After her parents die in a car accident, 8-year-old Cady (Violet McGraw) goes to live with her aunt Gemma (Allison Williams). Even though Gemma wants to live up to her late sister’s wishes to act as Cady’s guardian, she’s too bogged down by her job developing prototype robotic toys. However, inspiration strikes when Gemma decides to refit her in-development android M3GAN to act as the perfect companion to the grieving girl. As Cady and M3GAN’s connection grows stronger, M3GAN’s learning algorithm begins to contemplate the nature of death and starts taking its directive to keep Cady safe to murderous extremes.

For as patently silly and self-aware as M3GAN is about the absurdity of its premise, it actually presents a fairly prescient thesis on the dangers of offloading parental responsibility onto babysitting technology. Gemma, distracted by the professional glory that M3GAN’s launch is about to bring her, technically holds the legal position of Cady’s guardian, although the actual tasks of nurturing and caring for Cady fall to a toy, creating a codependent relationship that distracts from the young girl’s ability to grieve. Allusions to limited screen time and post-traumatic attachment would be throwaway lines in a lesser film seeking to cheaply capitalize on technophobic fears. But here they feed powerfully relatable character arcs that the film treats with appropriate gravity, threading a tonal needle so specific that it’s a testament to not just the talents of Williams and McGraw talents, but to director Gerard Johnstone’s ability to coordinate them to sell these tragic characters as the protagonists of a horror comedy.

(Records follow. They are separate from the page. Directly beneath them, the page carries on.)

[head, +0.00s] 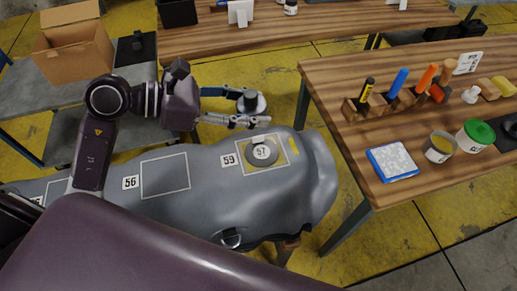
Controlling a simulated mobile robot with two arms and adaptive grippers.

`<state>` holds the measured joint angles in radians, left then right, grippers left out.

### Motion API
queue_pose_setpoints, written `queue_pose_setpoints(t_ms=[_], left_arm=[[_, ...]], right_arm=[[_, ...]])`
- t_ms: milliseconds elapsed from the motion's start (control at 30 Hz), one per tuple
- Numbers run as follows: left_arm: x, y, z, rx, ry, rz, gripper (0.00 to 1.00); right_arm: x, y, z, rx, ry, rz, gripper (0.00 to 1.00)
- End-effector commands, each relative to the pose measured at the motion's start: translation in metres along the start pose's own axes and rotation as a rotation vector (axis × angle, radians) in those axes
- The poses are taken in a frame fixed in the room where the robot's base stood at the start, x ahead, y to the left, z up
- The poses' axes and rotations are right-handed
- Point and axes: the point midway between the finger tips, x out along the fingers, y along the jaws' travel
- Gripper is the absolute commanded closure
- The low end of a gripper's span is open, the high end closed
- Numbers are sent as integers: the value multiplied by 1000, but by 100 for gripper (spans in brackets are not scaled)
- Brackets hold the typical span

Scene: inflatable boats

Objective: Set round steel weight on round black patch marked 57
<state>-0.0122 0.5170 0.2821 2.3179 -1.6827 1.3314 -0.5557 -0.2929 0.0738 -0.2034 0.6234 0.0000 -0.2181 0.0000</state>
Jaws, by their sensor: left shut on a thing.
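My left gripper (257,110) reaches in from the left above the grey inflatable boat tube (210,205). Its fingers are shut on the round steel weight (251,103), which shows as a grey disc with a knob on top, partly hidden by the fingers. The weight is apart from the patch. My right gripper is not in view.
An outlined square labelled 56 (165,175) is left of the patch. A wooden table (340,85) at the right holds markers in blocks, a blue-white pad (392,162), a tin (439,147) and a green-lidded tub (475,137). A cardboard box (75,50) stands at the upper left.

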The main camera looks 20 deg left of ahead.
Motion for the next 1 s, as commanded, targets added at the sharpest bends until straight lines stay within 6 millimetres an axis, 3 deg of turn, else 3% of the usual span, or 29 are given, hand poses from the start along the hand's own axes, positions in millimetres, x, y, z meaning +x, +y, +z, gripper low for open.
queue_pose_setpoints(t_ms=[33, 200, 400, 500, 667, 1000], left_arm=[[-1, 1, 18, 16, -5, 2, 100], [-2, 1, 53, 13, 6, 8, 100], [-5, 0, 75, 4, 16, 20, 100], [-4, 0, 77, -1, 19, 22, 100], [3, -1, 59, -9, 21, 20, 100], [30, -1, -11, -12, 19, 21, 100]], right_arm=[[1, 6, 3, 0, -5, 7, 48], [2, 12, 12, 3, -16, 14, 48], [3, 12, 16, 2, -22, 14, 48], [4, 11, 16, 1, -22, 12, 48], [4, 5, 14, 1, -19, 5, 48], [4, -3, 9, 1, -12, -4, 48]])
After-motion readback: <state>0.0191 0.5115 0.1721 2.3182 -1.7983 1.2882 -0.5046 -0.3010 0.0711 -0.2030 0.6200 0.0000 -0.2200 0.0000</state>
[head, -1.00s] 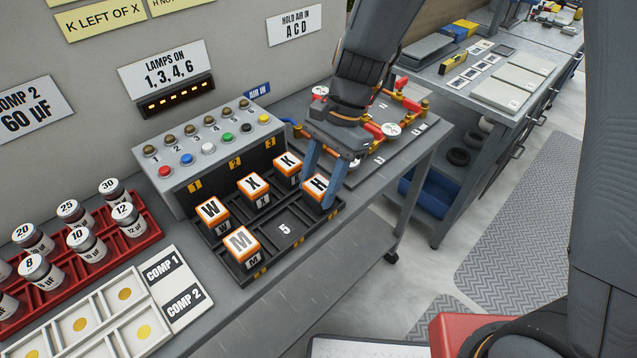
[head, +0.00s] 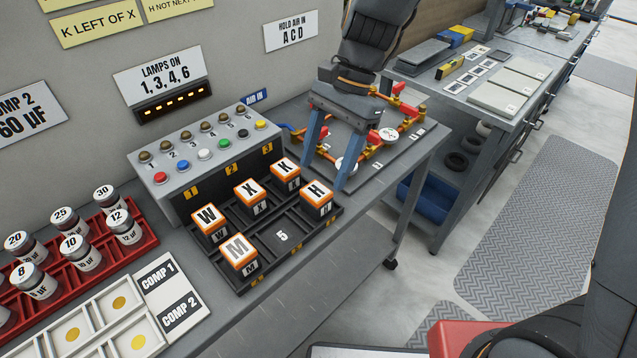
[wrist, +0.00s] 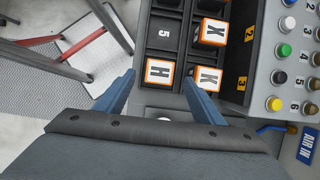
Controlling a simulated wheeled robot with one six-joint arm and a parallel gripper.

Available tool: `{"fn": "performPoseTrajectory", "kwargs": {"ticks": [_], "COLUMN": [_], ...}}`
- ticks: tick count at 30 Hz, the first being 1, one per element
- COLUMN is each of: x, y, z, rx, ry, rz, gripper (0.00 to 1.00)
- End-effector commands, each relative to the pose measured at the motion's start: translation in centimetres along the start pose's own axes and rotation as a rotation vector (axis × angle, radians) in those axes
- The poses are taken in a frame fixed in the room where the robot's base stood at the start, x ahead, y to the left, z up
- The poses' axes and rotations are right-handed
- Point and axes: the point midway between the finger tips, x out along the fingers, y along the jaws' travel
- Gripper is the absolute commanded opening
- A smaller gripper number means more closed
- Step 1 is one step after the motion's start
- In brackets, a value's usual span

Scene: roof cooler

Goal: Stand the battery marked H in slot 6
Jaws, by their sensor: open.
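The battery marked H (head: 317,197), orange-topped with a white label, stands upright in the right front compartment of the black slot tray (head: 262,282). The batteries W (head: 209,221), X (head: 251,194), K (head: 285,174) and M (head: 240,254) stand in other slots. The slot marked 5 (head: 283,237), between M and H, is empty. My gripper (head: 331,180) is open and empty, behind and to the right of H in the head view. In the wrist view, H (wrist: 160,71) lies just beyond and between the open fingertips (wrist: 158,77), with no contact visible.
A grey panel (head: 163,191) with buttons and lamps stands behind the tray. A red capacitor rack (head: 140,238) and a white compartment tray (head: 152,309) are at left. Pipework with gauges (head: 388,134) lies right of the tray, close to my gripper.

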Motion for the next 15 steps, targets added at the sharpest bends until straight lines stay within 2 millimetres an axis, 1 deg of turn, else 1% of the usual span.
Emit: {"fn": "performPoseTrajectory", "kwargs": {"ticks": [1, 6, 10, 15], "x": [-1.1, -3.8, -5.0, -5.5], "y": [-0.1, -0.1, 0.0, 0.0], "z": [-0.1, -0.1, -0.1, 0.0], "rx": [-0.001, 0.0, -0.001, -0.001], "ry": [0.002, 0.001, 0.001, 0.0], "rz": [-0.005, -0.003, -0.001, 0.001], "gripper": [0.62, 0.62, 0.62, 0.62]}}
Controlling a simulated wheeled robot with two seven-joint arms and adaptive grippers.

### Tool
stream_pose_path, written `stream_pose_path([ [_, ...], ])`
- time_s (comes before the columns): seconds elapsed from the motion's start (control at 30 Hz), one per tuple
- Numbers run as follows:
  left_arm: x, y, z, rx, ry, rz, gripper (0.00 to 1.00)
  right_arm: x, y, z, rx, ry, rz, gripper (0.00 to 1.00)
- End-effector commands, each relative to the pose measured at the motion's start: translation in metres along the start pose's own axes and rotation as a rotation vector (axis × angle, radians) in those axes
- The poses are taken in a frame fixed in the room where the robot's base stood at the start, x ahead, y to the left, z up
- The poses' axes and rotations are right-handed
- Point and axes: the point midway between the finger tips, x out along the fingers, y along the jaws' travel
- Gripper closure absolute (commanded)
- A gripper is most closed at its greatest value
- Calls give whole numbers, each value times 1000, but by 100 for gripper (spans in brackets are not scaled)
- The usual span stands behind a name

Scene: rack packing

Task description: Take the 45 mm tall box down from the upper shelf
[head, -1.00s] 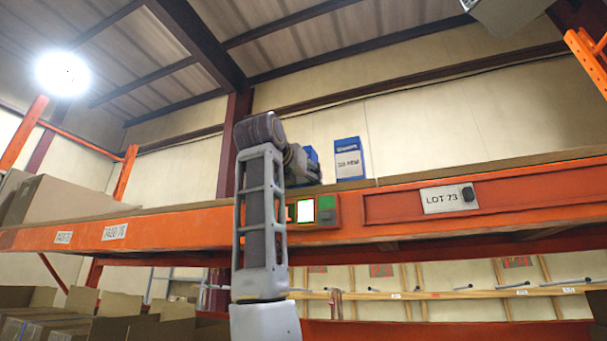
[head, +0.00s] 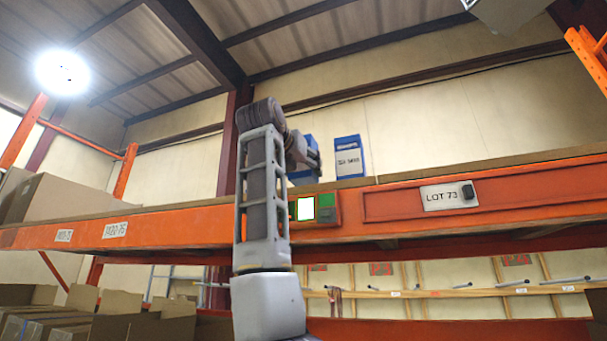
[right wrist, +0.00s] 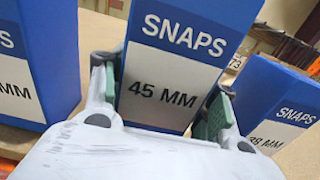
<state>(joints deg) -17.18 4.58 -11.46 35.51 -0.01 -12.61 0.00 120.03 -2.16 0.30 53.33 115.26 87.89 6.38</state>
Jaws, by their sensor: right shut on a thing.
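The 45 mm box (right wrist: 170,65) is blue with a white label reading "SNAPS" and "45 MM" in the right wrist view. My right gripper (right wrist: 165,100) is shut on it, with a green pad against each side. In the head view the gripper (head: 310,158) is at the upper shelf's front edge, and blue box parts (head: 303,178) show around it. Whether the box's base touches the shelf is hidden. My left gripper is not in view.
A blue box (head: 348,150) stands close on the right, and its "SNAPS" label also shows in the right wrist view (right wrist: 280,100). Another blue box (right wrist: 40,50) is close on the left. The upper shelf's orange beam (head: 400,200) runs across. Cartons (head: 70,200) stand at left.

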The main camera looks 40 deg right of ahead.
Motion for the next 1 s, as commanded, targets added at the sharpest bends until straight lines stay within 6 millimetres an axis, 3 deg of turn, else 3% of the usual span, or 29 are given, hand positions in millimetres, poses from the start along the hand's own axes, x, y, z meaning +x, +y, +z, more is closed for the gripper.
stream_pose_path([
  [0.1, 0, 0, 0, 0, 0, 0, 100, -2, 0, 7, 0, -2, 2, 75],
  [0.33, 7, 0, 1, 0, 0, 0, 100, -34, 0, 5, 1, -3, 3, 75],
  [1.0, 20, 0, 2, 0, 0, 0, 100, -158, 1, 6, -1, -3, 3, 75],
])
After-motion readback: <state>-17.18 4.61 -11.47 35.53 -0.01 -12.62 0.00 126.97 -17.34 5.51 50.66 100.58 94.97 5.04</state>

Because, let’s be frank, M3GAN revels in its gleefully twisted antagonist. Amie Donald’s physical performance is as robotically stilted as it is alternatingly tender and violent, while Jenna Davis’ pitch-shifted voice gives the character malice hidden behind a saccharine mechanical sweetness. It’s a combined performance of contrasts that kicks into comic absurdity when M3GAN runs on all fours to tackle a kid and rip his ear off, while a moment as simple as singing La Roux’s “Bulletproof” as a lullaby creates an emotional disconnect that is equally horrific and hilarious. If the strong themes underlying Cooper’s screenplay are the bones, then the meat is in the moments when M3GAN gets let off the leash.

In fact, the relative restraint with which the film treats M3GAN’s violence might be the main thing holding M3GAN back from true genre greatness. It’s reductive to entirely blame a PG-13 rating for this shortcoming, but some of the most explicit kills are implied by a cut or by happening just out of frame, so the film feels fairly bloodless even as the body count rises. It’s an understandable creative choice—after all, PG-13 is a more accessible rating to the demographic making M3GAN fancams on TikTok–but it’s a choice that should have been worked out before having to reshoot scenes to secure the lesser rating, because the obvious cutting around the violence leaves the film feeling tamer than it should be.

Even so, M3GAN is a blast, especially with a crowd that’s game to laugh along with a doll’s ominous stare and her inhumanly humorous attempts to be the perfect best friend. Though the contortionist-level juxtaposition of an American Girl murderbot should probably be more viscerally satisfying, Cooper’s offbeat humor and Johnstone’s ability to build tension with her characters make for a potent combination. M3GAN may have been iconic before we ever heard her utter a word, but seeing her in action cements her as a worthy addition to the movie monster pantheon. Long may her franchise slay.